[Requirement] Every line below that mentions the word "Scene" should be copied out.

begin Supplied information

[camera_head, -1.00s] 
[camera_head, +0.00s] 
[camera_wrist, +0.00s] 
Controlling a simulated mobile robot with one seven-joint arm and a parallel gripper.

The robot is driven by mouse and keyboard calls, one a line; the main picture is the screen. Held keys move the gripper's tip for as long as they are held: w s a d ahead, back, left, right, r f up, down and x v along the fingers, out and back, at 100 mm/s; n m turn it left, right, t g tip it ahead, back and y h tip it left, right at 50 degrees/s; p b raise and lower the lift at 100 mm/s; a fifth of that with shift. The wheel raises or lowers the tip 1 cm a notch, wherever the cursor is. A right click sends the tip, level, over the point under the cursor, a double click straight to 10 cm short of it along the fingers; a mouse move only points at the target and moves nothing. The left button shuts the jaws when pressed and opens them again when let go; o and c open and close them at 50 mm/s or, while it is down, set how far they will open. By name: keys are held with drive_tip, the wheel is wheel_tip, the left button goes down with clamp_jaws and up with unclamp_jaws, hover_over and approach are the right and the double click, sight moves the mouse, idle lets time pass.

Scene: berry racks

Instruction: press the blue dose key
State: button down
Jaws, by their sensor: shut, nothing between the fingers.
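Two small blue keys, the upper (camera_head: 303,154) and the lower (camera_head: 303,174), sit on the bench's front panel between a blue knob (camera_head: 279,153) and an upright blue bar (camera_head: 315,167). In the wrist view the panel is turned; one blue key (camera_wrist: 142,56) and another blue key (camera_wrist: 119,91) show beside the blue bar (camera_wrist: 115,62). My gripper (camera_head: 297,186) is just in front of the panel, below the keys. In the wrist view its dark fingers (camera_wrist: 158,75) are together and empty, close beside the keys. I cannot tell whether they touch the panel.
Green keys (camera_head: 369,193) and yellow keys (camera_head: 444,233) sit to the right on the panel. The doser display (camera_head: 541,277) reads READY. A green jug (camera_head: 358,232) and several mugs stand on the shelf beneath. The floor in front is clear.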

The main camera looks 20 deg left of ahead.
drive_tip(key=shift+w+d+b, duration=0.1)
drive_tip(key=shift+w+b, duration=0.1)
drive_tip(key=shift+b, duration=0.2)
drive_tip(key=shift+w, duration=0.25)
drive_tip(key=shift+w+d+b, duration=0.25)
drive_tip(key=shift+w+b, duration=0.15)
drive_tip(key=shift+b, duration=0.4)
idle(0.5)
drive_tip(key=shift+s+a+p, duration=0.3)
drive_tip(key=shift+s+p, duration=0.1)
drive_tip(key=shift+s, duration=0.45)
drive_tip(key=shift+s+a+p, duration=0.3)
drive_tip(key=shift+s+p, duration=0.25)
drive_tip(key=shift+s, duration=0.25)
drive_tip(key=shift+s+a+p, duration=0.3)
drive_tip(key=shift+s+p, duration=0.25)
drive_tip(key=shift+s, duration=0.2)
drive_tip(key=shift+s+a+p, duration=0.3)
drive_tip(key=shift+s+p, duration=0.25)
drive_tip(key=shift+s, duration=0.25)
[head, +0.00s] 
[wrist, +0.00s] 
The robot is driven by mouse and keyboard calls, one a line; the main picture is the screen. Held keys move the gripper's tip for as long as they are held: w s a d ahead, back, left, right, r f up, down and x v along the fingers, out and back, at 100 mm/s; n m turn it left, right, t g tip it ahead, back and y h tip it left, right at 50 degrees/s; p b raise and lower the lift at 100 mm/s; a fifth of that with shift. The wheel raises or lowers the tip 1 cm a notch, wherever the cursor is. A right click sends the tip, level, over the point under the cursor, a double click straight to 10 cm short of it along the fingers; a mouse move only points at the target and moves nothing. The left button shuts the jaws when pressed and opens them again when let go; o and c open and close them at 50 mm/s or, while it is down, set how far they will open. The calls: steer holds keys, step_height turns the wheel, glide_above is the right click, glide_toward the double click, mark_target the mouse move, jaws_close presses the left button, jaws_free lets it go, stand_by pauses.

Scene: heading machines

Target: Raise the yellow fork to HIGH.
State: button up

end Supplied information

[Solution]
Scene: berry racks
Scene: heading machines

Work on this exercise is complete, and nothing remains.